Rows from a robot dataset:
* BEGIN *
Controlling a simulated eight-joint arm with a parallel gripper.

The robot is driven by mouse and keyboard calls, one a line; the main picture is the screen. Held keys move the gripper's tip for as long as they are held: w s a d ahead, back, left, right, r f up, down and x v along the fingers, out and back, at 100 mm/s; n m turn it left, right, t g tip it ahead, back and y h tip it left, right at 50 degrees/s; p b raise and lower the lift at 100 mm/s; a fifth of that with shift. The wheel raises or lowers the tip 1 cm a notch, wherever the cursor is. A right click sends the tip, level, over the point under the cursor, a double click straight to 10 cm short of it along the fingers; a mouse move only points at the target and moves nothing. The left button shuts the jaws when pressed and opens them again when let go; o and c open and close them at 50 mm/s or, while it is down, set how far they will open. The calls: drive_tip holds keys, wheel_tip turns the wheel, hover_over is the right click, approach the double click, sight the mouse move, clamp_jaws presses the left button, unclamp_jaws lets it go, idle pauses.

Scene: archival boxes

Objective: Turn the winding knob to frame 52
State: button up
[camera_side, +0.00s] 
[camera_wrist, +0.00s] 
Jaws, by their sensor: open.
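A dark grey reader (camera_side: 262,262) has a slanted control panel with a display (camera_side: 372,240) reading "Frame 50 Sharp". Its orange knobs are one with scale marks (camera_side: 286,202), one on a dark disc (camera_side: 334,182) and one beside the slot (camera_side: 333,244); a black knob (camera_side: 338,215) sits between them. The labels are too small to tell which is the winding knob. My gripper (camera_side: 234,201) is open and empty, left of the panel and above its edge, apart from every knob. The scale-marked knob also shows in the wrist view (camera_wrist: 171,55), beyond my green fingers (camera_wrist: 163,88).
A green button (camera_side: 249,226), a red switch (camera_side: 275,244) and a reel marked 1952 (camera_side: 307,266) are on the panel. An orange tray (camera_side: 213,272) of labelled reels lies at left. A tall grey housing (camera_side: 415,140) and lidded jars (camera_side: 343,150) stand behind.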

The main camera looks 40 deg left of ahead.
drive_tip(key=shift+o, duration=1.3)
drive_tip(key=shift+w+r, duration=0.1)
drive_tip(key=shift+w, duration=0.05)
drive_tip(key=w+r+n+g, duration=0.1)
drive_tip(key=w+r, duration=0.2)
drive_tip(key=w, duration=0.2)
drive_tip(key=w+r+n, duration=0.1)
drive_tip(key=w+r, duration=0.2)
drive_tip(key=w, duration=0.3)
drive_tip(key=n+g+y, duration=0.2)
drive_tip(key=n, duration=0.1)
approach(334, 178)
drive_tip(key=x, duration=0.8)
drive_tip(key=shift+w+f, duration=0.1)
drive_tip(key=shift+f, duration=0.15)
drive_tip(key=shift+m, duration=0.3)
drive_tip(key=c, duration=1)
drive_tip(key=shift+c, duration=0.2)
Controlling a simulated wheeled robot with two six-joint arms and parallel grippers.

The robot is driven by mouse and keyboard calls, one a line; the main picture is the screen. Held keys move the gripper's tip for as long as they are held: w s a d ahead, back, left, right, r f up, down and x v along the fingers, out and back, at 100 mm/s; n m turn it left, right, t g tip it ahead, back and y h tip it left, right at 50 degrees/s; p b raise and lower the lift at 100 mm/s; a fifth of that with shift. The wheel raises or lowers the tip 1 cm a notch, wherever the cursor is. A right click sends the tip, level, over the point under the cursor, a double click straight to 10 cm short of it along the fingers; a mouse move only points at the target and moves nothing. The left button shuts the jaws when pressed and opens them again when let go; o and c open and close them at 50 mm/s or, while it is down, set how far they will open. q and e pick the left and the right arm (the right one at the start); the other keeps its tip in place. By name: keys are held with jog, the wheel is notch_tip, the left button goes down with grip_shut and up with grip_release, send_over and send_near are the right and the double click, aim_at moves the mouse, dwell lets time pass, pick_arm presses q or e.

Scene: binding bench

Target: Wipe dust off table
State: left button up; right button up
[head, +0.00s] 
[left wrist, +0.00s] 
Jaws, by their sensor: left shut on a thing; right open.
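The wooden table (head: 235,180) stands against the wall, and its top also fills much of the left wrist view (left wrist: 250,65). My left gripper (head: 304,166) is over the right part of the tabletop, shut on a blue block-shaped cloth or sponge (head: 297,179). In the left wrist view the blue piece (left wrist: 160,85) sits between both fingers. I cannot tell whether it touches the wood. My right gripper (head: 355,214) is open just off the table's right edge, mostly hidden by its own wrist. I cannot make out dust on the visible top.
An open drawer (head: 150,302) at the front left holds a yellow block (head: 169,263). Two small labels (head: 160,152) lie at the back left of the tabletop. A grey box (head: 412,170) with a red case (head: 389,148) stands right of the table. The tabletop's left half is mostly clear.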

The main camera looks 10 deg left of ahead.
* END *
GOAL:
Copy out every entry again, exactly as it was given.

FINISHED ANSWER:
Controlling a simulated eight-joint arm with a parallel gripper.

The robot is driven by mouse and keyboard calls, one a line; the main picture is the screen. Held keys move the gripper's tip for as long as they are held: w s a d ahead, back, left, right, r f up, down and x v along the fingers, out and back, at 100 mm/s; n m turn it left, right, t g tip it ahead, back and y h tip it left, right at 50 degrees/s; p b raise and lower the lift at 100 mm/s; a fifth of that with shift. The wheel raises or lowers the tip 1 cm a notch, wherever the cursor is. A right click sends the tip, level, over the point under the cursor, a double click straight to 10 cm short of it along the fingers; a mouse move only points at the target and moves nothing. The left button shuts the jaws when pressed and opens them again when let go; o and c open and close them at 50 mm/s or, while it is down, set how far they will open. The calls: drive_tip holds keys, wheel_tip turns the wheel, hover_over is the right click, approach the double click, sight the mouse move, clamp_jaws presses the left button, unclamp_jaws lets it go, idle pauses.

Scene: archival boxes

Objective: Turn the winding knob to frame 52
State: button up
[camera_side, +0.00s] 
[camera_wrist, +0.00s] 
Jaws, by their sensor: open.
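A dark grey reader (camera_side: 262,262) has a slanted control panel with a display (camera_side: 372,240) reading "Frame 50 Sharp". Its orange knobs are one with scale marks (camera_side: 286,202), one on a dark disc (camera_side: 334,182) and one beside the slot (camera_side: 333,244); a black knob (camera_side: 338,215) sits between them. The labels are too small to tell which is the winding knob. My gripper (camera_side: 234,201) is open and empty, left of the panel and above its edge, apart from every knob. The scale-marked knob also shows in the wrist view (camera_wrist: 171,55), beyond my green fingers (camera_wrist: 163,88).
A green button (camera_side: 249,226), a red switch (camera_side: 275,244) and a reel marked 1952 (camera_side: 307,266) are on the panel. An orange tray (camera_side: 213,272) of labelled reels lies at left. A tall grey housing (camera_side: 415,140) and lidded jars (camera_side: 343,150) stand behind.

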The main camera looks 40 deg left of ahead.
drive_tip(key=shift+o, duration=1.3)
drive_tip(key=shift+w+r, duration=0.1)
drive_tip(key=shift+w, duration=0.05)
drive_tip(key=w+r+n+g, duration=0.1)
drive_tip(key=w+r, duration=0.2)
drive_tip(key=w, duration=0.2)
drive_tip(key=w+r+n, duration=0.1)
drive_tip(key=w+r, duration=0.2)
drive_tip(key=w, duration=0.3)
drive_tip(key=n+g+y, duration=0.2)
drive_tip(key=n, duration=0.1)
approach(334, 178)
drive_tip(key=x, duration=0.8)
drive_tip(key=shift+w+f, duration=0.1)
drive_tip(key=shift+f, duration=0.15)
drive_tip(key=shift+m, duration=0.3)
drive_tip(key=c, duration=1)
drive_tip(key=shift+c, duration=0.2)
Controlling a simulated wheeled robot with two six-joint arms and parallel grippers.

The robot is driven by mouse and keyboard calls, one a line; the main picture is the screen. Held keys move the gripper's tip for as long as they are held: w s a d ahead, back, left, right, r f up, down and x v along the fingers, out and back, at 100 mm/s; n m turn it left, right, t g tip it ahead, back and y h tip it left, right at 50 degrees/s; p b raise and lower the lift at 100 mm/s; a fifth of that with shift. The wheel raises or lowers the tip 1 cm a notch, wherever the cursor is. A right click sends the tip, level, over the point under the cursor, a double click straight to 10 cm short of it along the fingers; a mouse move only points at the target and moves nothing. The left button shuts the jaws when pressed and opens them again when let go; o and c open and close them at 50 mm/s or, while it is down, set how far they will open. q and e pick the left and the right arm (the right one at the start); the other keeps its tip in place. By name: keys are held with jog, the wheel is notch_tip, the left button goes down with grip_shut and up with grip_release, send_over and send_near are the right and the double click, aim_at moves the mouse, dwell lets time pass, pick_arm presses q or e.

Scene: binding bench

Target: Wipe dust off table
State: left button up; right button up
[head, +0.00s] 
[left wrist, +0.00s] 
Jaws, by their sensor: left shut on a thing; right open.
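The wooden table (head: 235,180) stands against the wall, and its top also fills much of the left wrist view (left wrist: 250,65). My left gripper (head: 304,166) is over the right part of the tabletop, shut on a blue block-shaped cloth or sponge (head: 297,179). In the left wrist view the blue piece (left wrist: 160,85) sits between both fingers. I cannot tell whether it touches the wood. My right gripper (head: 355,214) is open just off the table's right edge, mostly hidden by its own wrist. I cannot make out dust on the visible top.
An open drawer (head: 150,302) at the front left holds a yellow block (head: 169,263). Two small labels (head: 160,152) lie at the back left of the tabletop. A grey box (head: 412,170) with a red case (head: 389,148) stands right of the table. The tabletop's left half is mostly clear.

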The main camera looks 10 deg left of ahead.

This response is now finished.